From: Julien Villemure-Fréchette <julien.villemure_at_[hidden]>
Date: Tue, 20 Dec 2022 20:01:30 -0500
> calling "the library versions of
operator new" is not a data race

This only apply to the allocation/deallocation functions named "operator new"/"operator delete", it doesn't say anything about "new expression" (which is not the same as the allocation functions named "operator new"). It simply states that multiple threads can allocate memory without the need to use synchronization primitives, calls to operator new and operator delete occur in a single total order, in particular two successive calls to operator new without an intervening call to operator delete are guaranteed to never return addresses to overlapping bytes.

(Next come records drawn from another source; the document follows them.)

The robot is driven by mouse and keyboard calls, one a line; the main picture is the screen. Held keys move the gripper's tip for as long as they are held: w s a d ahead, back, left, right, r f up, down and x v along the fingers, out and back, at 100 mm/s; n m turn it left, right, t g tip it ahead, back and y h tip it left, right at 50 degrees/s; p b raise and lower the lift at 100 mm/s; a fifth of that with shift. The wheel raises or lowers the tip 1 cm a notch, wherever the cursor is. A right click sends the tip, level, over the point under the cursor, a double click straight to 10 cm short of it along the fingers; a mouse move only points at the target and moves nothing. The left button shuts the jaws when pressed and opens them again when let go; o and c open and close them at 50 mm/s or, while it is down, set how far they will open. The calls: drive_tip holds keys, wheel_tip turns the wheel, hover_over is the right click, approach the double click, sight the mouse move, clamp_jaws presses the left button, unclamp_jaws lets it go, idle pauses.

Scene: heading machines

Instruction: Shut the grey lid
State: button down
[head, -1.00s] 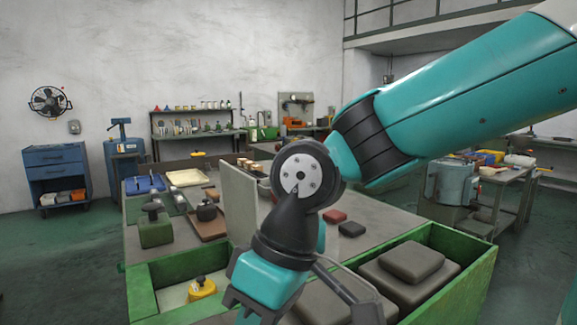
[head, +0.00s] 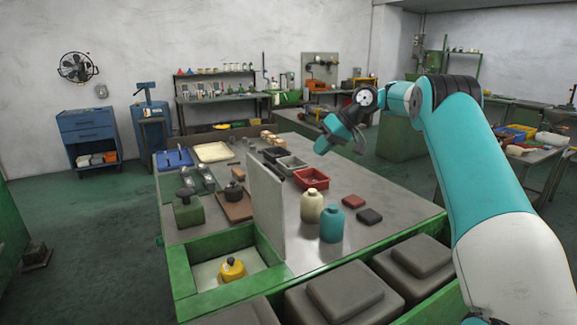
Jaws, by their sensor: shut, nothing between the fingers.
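The grey lid (head: 266,205) is a flat panel standing upright at the right edge of an open green compartment (head: 180,271) at the bench's near left corner. A yellow piece with a dark knob (head: 233,269) sits inside on a pale floor. My gripper (head: 342,141) is shut and empty, above the far right part of the bench, beyond the lid and well apart from it. Its fingertips show small and partly turned away.
Right of the lid stand a cream bottle (head: 311,207) and a teal bottle (head: 332,226). Grey padded blocks (head: 345,297) fill the near side. A green vise-like block (head: 188,211) and a brown board (head: 234,207) lie left of the lid. A red bin (head: 311,179) is farther back.

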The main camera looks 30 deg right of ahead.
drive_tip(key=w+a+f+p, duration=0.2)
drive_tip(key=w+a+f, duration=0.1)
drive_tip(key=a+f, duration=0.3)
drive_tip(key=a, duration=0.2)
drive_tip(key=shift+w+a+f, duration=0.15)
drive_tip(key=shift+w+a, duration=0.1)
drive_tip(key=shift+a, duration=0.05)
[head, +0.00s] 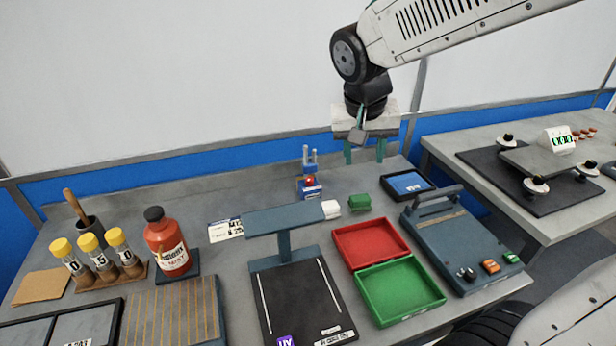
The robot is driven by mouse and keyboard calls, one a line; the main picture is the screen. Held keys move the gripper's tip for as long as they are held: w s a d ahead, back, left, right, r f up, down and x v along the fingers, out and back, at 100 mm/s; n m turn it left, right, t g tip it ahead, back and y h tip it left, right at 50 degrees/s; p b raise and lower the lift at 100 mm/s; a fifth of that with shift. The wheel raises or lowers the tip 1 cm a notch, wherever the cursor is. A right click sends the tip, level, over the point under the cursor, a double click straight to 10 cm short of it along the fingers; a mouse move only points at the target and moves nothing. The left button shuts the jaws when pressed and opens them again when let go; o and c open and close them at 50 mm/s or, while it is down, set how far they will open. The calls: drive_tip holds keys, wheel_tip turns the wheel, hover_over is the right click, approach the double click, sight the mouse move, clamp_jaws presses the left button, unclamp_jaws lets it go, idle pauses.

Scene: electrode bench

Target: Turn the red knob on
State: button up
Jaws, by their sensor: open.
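A small red knob (309,182) sits on the front of a little blue device (311,193) with two upright prongs, at the back middle of the grey bench. Its setting is too small to read. My gripper (364,157) is up and to the right of this device in the picture, fingers pointing down. Its two teal fingers are wide apart, with nothing between them. It is clear of the knob. A dark blue box (452,238) with a handle, at the right, has a black knob (467,273), an orange-red switch (490,266) and a green switch (508,257).
A green block (359,202) and white block (331,209) lie near the device. Red (340,233) and green (384,325) trays lie in front. A blue-topped stand (284,222), red bottle (166,245) and yellow-capped tubes (90,242) are left. A second table (440,148) stands right.

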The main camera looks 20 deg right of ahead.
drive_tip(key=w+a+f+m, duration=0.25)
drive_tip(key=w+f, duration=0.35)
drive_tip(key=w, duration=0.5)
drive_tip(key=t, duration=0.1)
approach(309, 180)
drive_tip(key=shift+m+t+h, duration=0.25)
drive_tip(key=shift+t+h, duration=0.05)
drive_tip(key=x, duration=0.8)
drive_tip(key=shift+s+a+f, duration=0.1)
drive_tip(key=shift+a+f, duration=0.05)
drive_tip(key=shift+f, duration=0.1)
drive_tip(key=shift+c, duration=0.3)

Furthermore, the placement version of operator new, that is `void* operator new(std::size_t count, void* ptr)`
is a noop:
> 9) Called by the standard single-object placement new expression. The standard library implementation performs no action and returns ptr unmodified. The behavior is undefined if this function is called through a placement new expression and ptr is a null pointer.

The documented behavior makes it trivially thread safe without any need for synchronization primitives.

cheers,
Julien V.


-------- Original Message --------
From: Jason McKesson via Std-Discussion <std-discussion_at_[hidden]>
Sent: December 20, 2022 12:40:36 a.m. EST
To: std-discussion_at_[hidden]
Cc: Jason McKesson <jmckesson_at_[hidden]>
Subject: [std-discussion] Unsynchronized placement-new

[new.delete.dataraces] states that calling "the library versions of
operator new" is not a data race. It then goes on to talk about memory
allocation and deallocation.

But placement-new doesn't do allocation. And I cannot imagine how
performing placement-new from different threads on the same storage
isn't a data race.

Now, if the new expression that invokes placement-new involves
initialization, then yes, that does cause a data race with other
initializing placement-new operations on that storage. This is because
of the initialization operations conflicting by accessing the same
memory.

And while we're here, `start_lifetime_as` doesn't seem to have any
language about data races. So like... what does that mean?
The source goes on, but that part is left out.